Durante a ditadura militar, a Tribuna da Imprensa ficou 10 anos sob censura prévia. Como foi lidar com isso?

H.F. – De 1968 a 1978, foi terrível. Nós resistíamos. Muitas vezes, fazíamos uma edição meio alaranjada (morna), com algum artigo bobo, na Rua do Lavradio, a sede da Tribuna. E outra edição, esta duríssima, para valer, numa gráfica de Nova Iguaçu. Um dia, me chamaram na Polícia e reclamaram: “Os censores estão se queixando de que a Tribuna tem um restaurante, mas que o senhor não deixa eles nem tomarem um cafezinho”. Então, respondi: “Olha, só dou uma cadeira para eles sentarem, para não atrasar o jornal. Mas não vou alimentar quem está querendo matar o jornal”.

Como o jornal sobreviveu ao atentado a bomba de março de 1981, atribuído a grupos linha-dura da ditadura militar?

H.F. – A ditadura, já no chão praticamente, mas vingativa, destruiu toda a sede da Tribuna. Nós temos quatro prédios lá, de números 92, 94, 96 e 98, na Rua do Lavradio, onde o Carlos Lacerda fundou o jornal, em 27 de dezembro de 1949. É a rua mais antiga do Rio de Janeiro, que desemboca na Lapa, o centro boêmio. Foi tudo destruído, máquinas, prédio, tudo. Mas não entramos com ação de indenização por causa disso. A nossa ação ainda não julgada é de 1979. Poderíamos ter entrado com nova ação, mas não o fizemos. Não quisemos dar a impressão de ser exploradores de indenização.

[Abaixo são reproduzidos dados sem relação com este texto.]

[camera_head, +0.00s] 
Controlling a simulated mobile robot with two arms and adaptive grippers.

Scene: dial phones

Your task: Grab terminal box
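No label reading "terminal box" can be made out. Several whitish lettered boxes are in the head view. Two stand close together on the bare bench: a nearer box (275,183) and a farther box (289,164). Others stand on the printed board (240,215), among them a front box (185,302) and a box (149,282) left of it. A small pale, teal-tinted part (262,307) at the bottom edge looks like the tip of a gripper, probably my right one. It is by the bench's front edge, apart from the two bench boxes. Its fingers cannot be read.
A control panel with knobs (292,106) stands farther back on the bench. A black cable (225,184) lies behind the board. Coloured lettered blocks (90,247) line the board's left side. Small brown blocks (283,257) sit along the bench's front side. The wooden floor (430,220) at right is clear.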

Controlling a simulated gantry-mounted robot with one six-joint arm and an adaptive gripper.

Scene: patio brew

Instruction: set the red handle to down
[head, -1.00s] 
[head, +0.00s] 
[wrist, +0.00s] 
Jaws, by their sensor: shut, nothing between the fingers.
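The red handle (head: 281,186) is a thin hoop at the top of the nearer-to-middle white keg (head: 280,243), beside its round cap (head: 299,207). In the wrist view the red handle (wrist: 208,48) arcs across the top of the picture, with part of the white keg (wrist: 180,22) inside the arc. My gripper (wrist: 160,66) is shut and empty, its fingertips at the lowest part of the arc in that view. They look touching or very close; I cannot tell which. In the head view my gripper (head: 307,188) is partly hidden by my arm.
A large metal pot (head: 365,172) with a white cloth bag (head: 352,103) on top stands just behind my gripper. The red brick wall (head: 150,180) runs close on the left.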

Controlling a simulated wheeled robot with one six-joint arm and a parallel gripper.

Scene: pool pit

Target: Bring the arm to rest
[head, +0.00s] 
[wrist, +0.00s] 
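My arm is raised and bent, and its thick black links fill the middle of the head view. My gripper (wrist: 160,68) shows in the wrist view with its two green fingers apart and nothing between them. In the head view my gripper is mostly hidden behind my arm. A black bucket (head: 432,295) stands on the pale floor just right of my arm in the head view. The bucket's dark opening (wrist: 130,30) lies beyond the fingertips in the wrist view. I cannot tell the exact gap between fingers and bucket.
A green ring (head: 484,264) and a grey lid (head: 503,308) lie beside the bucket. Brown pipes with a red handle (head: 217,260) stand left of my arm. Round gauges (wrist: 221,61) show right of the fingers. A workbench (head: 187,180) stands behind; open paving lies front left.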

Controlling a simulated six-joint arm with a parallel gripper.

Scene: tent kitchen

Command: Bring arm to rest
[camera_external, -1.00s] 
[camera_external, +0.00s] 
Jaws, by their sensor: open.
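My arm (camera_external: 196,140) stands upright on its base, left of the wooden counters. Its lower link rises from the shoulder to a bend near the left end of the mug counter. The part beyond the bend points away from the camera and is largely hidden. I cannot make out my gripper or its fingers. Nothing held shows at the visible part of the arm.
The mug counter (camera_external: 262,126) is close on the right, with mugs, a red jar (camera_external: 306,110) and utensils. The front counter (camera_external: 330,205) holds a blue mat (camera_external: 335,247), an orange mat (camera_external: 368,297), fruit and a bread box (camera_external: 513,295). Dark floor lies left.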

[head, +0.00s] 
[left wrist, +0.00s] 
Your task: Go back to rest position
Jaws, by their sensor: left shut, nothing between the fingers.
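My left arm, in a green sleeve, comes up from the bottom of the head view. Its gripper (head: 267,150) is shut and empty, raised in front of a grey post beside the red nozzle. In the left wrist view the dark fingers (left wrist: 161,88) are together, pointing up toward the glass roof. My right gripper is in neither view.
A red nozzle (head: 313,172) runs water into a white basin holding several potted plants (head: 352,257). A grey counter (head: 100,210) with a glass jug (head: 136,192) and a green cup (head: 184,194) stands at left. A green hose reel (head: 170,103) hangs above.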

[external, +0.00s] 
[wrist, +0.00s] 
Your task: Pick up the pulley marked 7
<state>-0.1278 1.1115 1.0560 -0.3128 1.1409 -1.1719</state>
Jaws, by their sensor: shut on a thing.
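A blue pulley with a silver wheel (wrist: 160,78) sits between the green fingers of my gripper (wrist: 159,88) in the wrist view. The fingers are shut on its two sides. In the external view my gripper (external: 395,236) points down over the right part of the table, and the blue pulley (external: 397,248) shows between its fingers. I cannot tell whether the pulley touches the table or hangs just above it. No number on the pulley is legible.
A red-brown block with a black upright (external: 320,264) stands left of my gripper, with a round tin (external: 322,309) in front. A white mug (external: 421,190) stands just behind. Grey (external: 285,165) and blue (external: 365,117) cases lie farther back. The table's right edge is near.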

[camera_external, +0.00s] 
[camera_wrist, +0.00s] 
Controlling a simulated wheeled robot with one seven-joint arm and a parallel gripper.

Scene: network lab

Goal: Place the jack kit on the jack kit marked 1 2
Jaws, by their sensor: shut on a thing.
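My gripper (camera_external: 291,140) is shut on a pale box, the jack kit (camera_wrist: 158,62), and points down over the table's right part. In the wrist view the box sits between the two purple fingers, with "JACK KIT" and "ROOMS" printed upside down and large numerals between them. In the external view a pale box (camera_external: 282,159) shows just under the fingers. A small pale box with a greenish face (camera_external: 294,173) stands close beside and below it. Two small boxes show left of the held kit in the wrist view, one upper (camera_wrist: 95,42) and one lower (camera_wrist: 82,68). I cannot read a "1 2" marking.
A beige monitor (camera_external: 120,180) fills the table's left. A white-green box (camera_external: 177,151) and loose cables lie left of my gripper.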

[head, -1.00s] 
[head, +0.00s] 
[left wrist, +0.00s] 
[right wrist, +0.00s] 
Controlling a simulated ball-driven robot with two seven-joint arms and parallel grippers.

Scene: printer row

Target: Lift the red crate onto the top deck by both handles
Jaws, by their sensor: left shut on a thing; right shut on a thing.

Qual foi a reação ao atentado a bomba?

H.F. – Às 4h10min da madrugada, em frente à Tribuna em chamas, estavam o doutor Ulysses Guimarães, o Alceu Amoroso Lima, o Barbosa Lima Sobrinho, gente da maior importância. Depois, fui depor no Senado, que tinha uma CPI do Terror, presidida pelo Franco Montoro. Depus por seis horas, dando os nomes de quem tramou o atentado, tudo feito pelo SNI (Serviço Nacional de Informações).

Voltando à situação de hoje. É verdade que seu jornal estava vendendo somente 800 exemplares por dia?

H.F. – Mentira, e já respondi isso por escrito.

Mas qual é a real situação da Tribuna da Imprensa?

H.F. – Evidentemente que está endividada. Se não, não suspenderia a circulação. Mas não sei o valor, por causa de correção monetária, juros etc. Mas posso garantir que tudo que a Tribuna receber (do pedido de indenização em análise no STF) será destinado a pagamentos de dívidas.

Como é para o senhor, que começou com a velha máquina de datilografia, migrar para o jornalismo na internet?

H.F. – É a mesma coisa. Inclusive, há computadores que funcionam como a máquina de escrever.

O que o senhor pretende fazer agora?

H.F. – Estou escrevendo, trabalhando normalmente. Espero que o processo de indenização seja resolvido rapidamente, para que a Tribuna de papel volte a circular.